**Set exercise:**
Transcribe all of the data exactly. Omit the pictures.

——————

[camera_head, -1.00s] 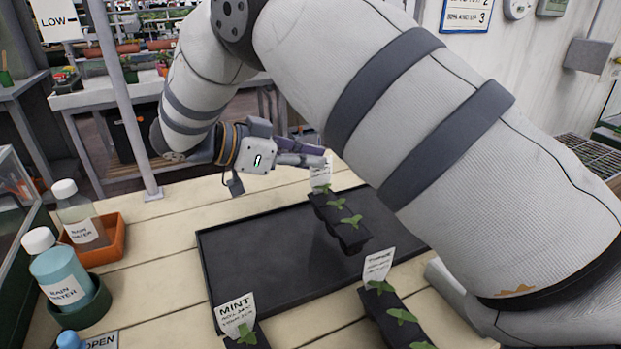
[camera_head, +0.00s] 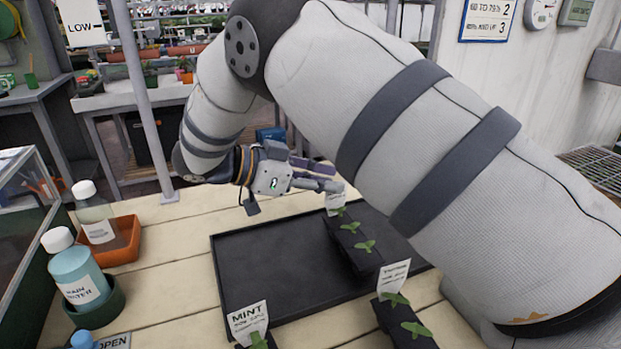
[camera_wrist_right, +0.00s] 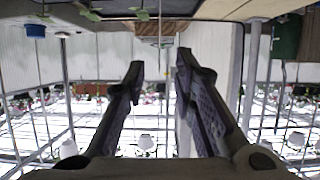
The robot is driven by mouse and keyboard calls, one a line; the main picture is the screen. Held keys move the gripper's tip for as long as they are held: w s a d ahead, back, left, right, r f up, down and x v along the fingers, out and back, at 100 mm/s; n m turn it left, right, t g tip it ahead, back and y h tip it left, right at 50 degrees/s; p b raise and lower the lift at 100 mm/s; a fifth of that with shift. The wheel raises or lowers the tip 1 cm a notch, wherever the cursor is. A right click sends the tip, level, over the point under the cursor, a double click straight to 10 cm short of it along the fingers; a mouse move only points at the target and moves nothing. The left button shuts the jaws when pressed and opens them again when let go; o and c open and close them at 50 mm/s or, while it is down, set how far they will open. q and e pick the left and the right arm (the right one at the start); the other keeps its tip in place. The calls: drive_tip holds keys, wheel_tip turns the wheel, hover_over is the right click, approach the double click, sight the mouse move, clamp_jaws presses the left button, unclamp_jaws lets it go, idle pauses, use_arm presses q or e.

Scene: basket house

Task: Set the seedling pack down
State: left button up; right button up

——————

**The response:**
[camera_head, -1.00s] 
[camera_head, +0.00s] 
[camera_wrist_right, +0.00s] 
The robot is driven by mouse and keyboard calls, one a line; the main picture is the screen. Held keys move the gripper's tip for as long as they are held: w s a d ahead, back, left, right, r f up, down and x v along the fingers, out and back, at 100 mm/s; n m turn it left, right, t g tip it ahead, back and y h tip it left, right at 50 degrees/s; p b raise and lower the lift at 100 mm/s; a fifth of that with shift. The wheel raises or lowers the tip 1 cm a notch, wherever the cursor is. A right click sends the tip, level, over the point under the cursor, a double click straight to 10 cm short of it along the fingers; a mouse move only points at the target and moves nothing. The left button shuts the jaws when pressed and opens them again when let go; o and c open and close them at 50 mm/s or, while it is down, set how far they will open. q and e pick the left and the right arm (the right one at the start); the other keeps its tip in place. The calls: drive_tip holds keys, wheel_tip turns the wheel, hover_over is the right click, approach the double click, sight the mouse move, clamp_jaws presses the left button, unclamp_jaws lets it go, idle pauses, use_arm presses q or e.

Scene: basket house

Task: Set the seedling pack down
State: left button up; right button up

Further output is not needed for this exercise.